A special edition of the album is also released with two extra tracks:
The first is Swallowed Up (In The Belly Of The Whale).
To second one is also an older live favourite, American Land, a live performance of which is featured on "We Shall Overcome: The Seeger Sessions" from 2006. Another older track that gets the studio treatment.

Finally, let's wrap the proceedings up by talking a bit about the music:
Springsteen is accused in this album for using Ron Aniello as a producer who introduced "new elements" in his music:
Because I also listen to electronic music (those who do not yet know my musical tastes, all they have to do is browse through this blog), I don't mind the electronic drums, the loops, the samples, the beats etc. There is nothing wrong with experimenting with different music genres.
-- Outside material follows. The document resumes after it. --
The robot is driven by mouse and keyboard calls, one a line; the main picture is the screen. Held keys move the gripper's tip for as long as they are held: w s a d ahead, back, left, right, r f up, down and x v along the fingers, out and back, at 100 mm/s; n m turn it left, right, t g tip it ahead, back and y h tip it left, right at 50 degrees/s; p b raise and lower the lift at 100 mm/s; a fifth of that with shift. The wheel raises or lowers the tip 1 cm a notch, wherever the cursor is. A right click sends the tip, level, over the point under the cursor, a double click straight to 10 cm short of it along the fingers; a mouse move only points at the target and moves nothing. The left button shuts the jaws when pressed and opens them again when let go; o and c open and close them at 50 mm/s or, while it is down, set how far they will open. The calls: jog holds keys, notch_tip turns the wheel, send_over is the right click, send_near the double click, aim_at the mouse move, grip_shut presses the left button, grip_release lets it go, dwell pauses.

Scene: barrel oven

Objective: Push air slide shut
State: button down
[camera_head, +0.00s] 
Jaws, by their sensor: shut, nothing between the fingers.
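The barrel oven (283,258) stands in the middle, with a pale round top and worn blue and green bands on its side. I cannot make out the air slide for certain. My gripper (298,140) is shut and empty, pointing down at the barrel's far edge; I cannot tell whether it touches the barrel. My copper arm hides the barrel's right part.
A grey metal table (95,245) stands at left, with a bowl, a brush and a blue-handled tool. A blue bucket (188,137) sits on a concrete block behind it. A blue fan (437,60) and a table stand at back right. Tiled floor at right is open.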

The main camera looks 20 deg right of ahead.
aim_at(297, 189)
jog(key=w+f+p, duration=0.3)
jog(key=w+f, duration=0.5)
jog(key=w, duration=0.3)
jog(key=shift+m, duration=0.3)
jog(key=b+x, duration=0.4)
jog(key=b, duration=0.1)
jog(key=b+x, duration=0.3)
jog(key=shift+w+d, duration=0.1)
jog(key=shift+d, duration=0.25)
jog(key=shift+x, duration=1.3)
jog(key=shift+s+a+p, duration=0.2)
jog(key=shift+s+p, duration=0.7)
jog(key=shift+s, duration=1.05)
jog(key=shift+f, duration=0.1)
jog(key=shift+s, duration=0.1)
If for example, Bruce did away with all the guitars and all other "traditional" instruments and used only synthesizers then yes, we could accuse him if "turning electro-pop". Only Land Of Hope And Dreams sounds a bit strange to me, perhaps because I'm already familiar with the song, because he has put an electronic beat at the beginning and at the end for only a few seconds which does not seem to fit anywhere. On the contrary, the new elements in his music may be able to attract a younger audience and carry his message to them. And let's remind everyone here that in 1978 the Rolling Stones released a song called "Miss You" and all the "hardcore rockers" at that time (especially here in Greece led by the legendary Pete Constandeas) nearly crucified them because the song was - hark, hark - disco!. 34 years later this track is considered a classic. And we should also note that these "new elements" can mainly be found in the first five tracks of the album. Maybe Bruce still thinks in terms of vinyl. Meaning that the first five tracks would be the A side of the record and the rest would go on the B side. However, Wrecking Ball, in its vinyl version will be released as a double album so this distinction will probably be made between record one and record two.
That's all for now, the album is released on March 6 as we have already said and all we have to do then is wait for the world tour. Meet us out in the street, Bruce!